I am unable to understand the concept of concurrent licensed users in NAV 2013 and later versions.
My NAV 2016 developer’s license has 6 full user CAL.
I logged in to NAV RTC with User A’s ID on my machine, and I am also able to login to the same database through a different machine using User A’s ID when 5 other users (B,C,D,E,F) are already logged in to this database (and these users have opened multiple sessions) on their respective machines.
In a nutshell, 7 users are working on 7 different machines when the License permits only 6 concurrent users at a time.
These 7 users are :
User A - Machine 1
User A - Machine 2
User B - Machine 3
.
.
.
User F - Machine 7.
Please can anyone explain this, this is a bit confusing for me as the concept is still not to clear to me.
Thanks for your reply Erik.

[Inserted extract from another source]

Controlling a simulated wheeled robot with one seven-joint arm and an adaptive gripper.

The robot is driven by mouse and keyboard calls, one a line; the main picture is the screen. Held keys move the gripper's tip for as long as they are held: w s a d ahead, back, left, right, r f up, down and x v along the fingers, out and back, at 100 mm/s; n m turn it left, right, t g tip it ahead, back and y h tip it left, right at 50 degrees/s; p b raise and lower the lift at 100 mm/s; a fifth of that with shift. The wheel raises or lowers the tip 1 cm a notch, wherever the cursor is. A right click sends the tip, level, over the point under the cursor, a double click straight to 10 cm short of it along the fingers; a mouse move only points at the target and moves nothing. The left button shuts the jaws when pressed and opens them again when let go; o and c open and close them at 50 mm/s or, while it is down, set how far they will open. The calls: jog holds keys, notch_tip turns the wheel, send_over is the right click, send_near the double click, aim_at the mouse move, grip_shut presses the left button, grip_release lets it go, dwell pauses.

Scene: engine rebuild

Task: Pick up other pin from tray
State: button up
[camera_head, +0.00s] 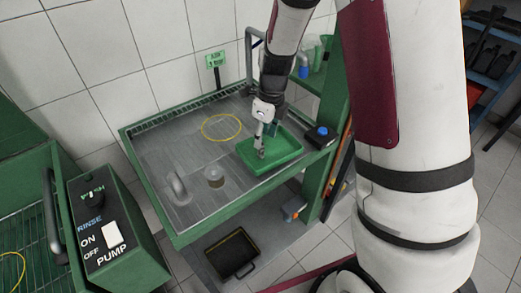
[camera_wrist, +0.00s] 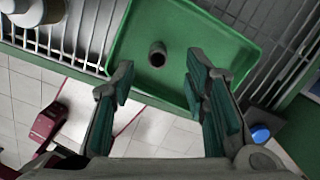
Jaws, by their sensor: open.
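The green tray (camera_head: 284,157) lies on the right part of the metal bench top. It also fills the upper middle of the wrist view (camera_wrist: 235,50). One short hollow pin (camera_wrist: 157,55) lies in the tray, beyond my fingertips and roughly between them. In the head view I cannot make the pin out behind my gripper. My gripper (camera_head: 261,144) points down over the tray. In the wrist view my gripper (camera_wrist: 158,82) is open, with its two green-padded fingers apart and nothing between them.
A dark box with a blue knob (camera_head: 322,133) stands right of the tray. A pump control box (camera_head: 103,225) is at the left front.

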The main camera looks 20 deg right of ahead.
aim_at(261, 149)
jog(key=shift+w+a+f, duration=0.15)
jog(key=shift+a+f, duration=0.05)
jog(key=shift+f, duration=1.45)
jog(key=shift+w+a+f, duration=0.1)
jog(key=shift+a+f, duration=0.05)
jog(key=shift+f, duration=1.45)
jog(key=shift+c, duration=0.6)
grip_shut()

Your statement is True. But I have a major doubt,
Say, If a customer has 6 concurrent full user license. And these are being used by 6 of its employees. Now 5 more people join the company. And instead of buying more user license, The customer can let these 5 new employees work on different machines with the help of 6 user licenses only.
These 5 users can login to NAV through any of the 6 user ID’s which are already working on their respective machines. And the new ones can work as well.

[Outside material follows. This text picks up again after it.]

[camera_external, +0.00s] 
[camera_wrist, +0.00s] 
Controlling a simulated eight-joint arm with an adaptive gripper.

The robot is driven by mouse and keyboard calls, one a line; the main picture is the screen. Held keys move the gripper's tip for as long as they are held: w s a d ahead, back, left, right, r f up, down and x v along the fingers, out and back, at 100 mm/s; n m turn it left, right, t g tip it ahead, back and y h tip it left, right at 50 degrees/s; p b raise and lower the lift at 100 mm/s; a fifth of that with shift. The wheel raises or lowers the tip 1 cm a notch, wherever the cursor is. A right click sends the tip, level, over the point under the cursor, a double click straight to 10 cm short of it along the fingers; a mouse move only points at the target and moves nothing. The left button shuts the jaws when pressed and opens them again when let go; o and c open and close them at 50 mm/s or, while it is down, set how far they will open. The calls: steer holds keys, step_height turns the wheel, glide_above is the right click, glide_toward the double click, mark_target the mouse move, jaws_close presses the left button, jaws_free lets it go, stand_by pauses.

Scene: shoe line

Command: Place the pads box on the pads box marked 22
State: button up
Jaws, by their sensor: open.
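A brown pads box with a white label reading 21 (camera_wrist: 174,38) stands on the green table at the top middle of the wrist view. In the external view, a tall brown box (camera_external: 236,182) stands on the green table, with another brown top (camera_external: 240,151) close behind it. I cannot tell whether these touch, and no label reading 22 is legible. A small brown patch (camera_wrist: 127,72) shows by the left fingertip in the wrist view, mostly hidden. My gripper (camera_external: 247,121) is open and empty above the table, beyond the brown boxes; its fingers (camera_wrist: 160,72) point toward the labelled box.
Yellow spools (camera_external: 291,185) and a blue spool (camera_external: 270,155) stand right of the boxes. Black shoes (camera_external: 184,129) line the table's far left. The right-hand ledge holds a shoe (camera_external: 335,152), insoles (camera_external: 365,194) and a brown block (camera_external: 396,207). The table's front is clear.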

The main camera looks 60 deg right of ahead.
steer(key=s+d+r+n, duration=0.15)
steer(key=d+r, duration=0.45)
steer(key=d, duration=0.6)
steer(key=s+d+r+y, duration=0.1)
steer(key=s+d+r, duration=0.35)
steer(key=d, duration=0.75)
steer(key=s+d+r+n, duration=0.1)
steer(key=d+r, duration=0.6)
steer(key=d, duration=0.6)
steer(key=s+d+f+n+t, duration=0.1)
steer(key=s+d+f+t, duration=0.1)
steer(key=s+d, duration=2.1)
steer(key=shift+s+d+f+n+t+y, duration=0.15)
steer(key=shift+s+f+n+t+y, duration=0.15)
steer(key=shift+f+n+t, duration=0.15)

Now, There are total 11 users working on 11 different machines using 6 User ID’s only. (User A,G,H are logged in to NAV through User A’s ID and working on concurrent sessions. User B,I,J are logged in with User B’s ID and working on concurrent sessions…and so on.)
Note: User G,H,I,J have logged in to NAV by pressing Shift+Right Click and selected ‘Run as different user’ option on their machines.
Is this situation possible? Or am I wrong? I tried testing this and was able to do so. Please help me understand this better.
Microsoft don’t care how many users you have created in NAV. If you like you can create 100 full users on a 6 user license, but only 6 full sessions can be active at the time.
But remember that this only goes for “on premise” licenses. Not for SPLA (renting) licenses, where Microsoft follows the same rules as with most classic licenses - named users.
Thanks for your reply Erik. Please check this blogpost on Kine’s info, which says
“May be you have already noticed, that one user could run multiple copies of the client without having impact to number of used sessions. It means, even when you have bought 10 sessions, you can have 100 sessions in session list easily and it will be legal, but only if there is 10 users (10 NAV logins used, 10 physical users sitting on their chairs using the clients) running these 100 NAV clients.”
And this is correct, I have tested this myself for once. More than 6 full sessions can open on different machines.
A license is a legal agreement. Not a technical restriction. You are obligated to adhere to the terms of the license. Regardless whether the system enforces those limits or not.